Параллельно власть строит «негражданское общество». После Оранжевой революции — что в Украине, что в России — возникает понимание того, насколько важно управлять людьми. Возникают консервативные, националистические, имперские гражданские сети, которые продвигают совершенно иные ценности и практики. И в это вкладывается огромное количество денег. В эру суверенизма «народ» превращается в антитезис «гражданину». Эта зловредная политика, как мне кажется, будет сильно влиять на будущее национального и государственного строительства наших стран из-за того, что «народ» и «гражданин» теперь противопоставляются, а некоторые граждане объявляются «врагами народа», как во времена сталинизма.

«Просто массовый протест уже не приводит к изменению режимов»

Я помню блестящую лекцию профессора Андрея Мельвиля на семинаре Московской школы политических исследований в 2013 году, который показывал математическую модель эффективности принятых решений в демократии и автократии. В демократии решения принимаются медленно, поэтому автократы в краткосрочной перспективе выигрывают. Но поскольку демократический механизм вовлекает в принятие решений разные группы интересов, эти решения стабильны, в них меньше ошибок. Автократы решения принимают быстро, но снежный ком ошибок постепенно разрушает саму автократию. 

Так было в XX веке. Что мы видим в постсоветском мире XXI века? Автократии умнеют, укрепляются, не разрушаются. Ошибки допускаются, но быстро исправляются. Все больше и больше очень «предусмотрительных» автократий. 

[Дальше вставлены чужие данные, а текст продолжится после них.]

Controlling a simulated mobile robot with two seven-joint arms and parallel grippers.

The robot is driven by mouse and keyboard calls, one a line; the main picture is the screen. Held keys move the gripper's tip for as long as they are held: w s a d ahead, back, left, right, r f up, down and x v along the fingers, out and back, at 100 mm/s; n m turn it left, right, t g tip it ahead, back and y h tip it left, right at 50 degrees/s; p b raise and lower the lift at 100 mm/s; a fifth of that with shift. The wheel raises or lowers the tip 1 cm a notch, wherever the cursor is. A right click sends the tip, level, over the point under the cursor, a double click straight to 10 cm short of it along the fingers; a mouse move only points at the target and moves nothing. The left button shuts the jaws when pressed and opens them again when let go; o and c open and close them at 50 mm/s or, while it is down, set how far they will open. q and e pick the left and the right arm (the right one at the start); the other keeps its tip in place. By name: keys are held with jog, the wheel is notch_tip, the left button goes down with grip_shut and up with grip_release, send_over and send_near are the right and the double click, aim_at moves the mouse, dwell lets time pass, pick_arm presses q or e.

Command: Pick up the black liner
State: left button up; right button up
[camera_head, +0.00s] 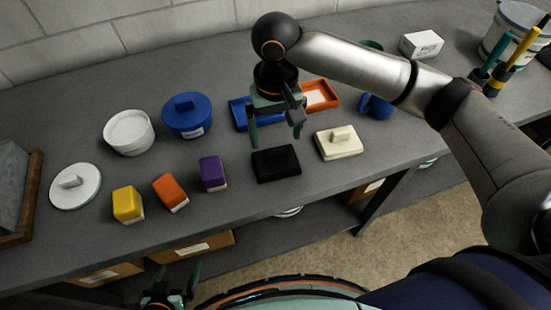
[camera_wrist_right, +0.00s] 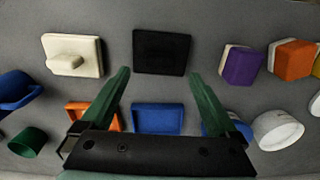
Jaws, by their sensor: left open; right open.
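The black liner (camera_head: 276,164) is a flat dark rectangle lying on the grey bench near its front edge. In the right wrist view the liner (camera_wrist_right: 161,51) lies flat just beyond my fingertips, roughly centred between them. My right gripper (camera_head: 276,142) is open and empty, above the bench just behind the liner, its green fingers pointing down. It also shows in the right wrist view (camera_wrist_right: 157,80) with its fingers spread apart. My left gripper (camera_head: 176,296) is low at the bottom edge of the head view, in front of the bench, open and away from the liner.
A cream lid with a knob (camera_head: 339,142) lies close right of the liner. A purple block (camera_head: 213,173) stands to its left, with orange (camera_head: 170,192) and yellow (camera_head: 128,204) blocks further left. Blue (camera_head: 238,114) and orange (camera_head: 320,95) trays sit behind.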

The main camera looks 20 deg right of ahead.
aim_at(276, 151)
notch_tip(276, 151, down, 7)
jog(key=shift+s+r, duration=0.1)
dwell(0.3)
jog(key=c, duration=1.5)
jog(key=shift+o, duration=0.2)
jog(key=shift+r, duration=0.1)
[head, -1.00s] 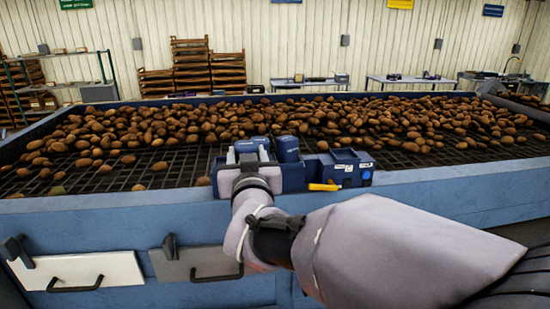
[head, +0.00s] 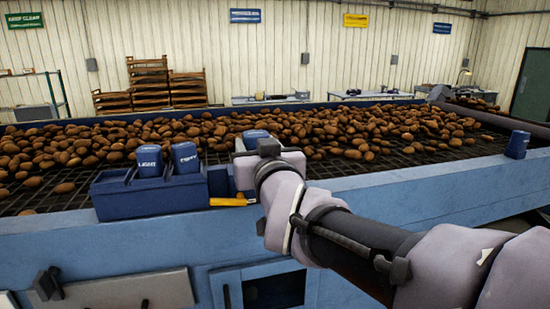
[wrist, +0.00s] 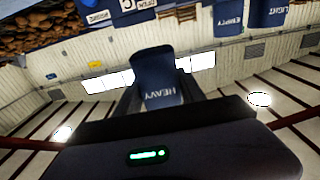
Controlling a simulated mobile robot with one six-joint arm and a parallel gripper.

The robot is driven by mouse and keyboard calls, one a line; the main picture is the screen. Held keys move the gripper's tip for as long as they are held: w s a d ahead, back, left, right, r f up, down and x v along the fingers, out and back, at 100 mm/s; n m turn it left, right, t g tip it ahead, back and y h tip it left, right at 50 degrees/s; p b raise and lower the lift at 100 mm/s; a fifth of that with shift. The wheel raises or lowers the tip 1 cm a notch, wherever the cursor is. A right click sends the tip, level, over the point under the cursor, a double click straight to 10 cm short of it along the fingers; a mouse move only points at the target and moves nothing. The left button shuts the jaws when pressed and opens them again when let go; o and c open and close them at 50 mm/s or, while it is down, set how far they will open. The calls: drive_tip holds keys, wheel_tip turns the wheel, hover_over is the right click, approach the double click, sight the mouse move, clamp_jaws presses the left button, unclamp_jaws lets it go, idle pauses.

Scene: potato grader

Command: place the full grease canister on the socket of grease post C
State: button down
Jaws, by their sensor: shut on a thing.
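My gripper (head: 255,150) is shut on a blue canister (wrist: 157,82) lettered HEAVY in the wrist view. Only its blue top (head: 256,135) shows above my gripper in the head view; the rest is hidden. My gripper is just right of the canisters lettered LIGHT (head: 149,161) and EMPTY (head: 186,158), which stand upright in a dark blue rack (head: 150,200). A white label with a C (wrist: 126,4) shows at the top edge of the wrist view. I cannot make out the socket of post C.
The grader's blue rim (head: 400,192) runs across in front, with potatoes (head: 300,130) on its dark grid behind. A yellow-handled thing (head: 230,202) lies by the rack. Another blue upright thing (head: 517,145) stands on the rim at the far right. The rim between is clear.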

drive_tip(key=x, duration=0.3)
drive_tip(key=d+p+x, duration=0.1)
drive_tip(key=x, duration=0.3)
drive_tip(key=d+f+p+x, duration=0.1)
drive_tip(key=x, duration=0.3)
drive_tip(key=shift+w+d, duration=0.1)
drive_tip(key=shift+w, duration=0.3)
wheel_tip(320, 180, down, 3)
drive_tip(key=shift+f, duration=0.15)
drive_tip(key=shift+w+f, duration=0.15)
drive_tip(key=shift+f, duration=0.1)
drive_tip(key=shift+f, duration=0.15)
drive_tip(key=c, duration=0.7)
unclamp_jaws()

От неэффективных решений автократии больше не разрушаются

Последний пример — это события в Беларуси. Образ насилия над протестующими вывел на улицы новые массы людей. Но вскоре белорусские власти принимают решение об ограничении применения насилия. Вслед за этим быстро меняются и настроения — порыв праведного гражданского гнева постепенно улегся. Так работает злая разумность автократии. Автократические режимы теперь допускают меньше ошибок, а если допускают — то быстро исправляют их. 

Сейчас возник новый момент политического творчества. «Долой» больше не работает. Просто массовый протест не приводит к изменению режимов, и нужно придумать, как добиваться демократического успеха новыми методами.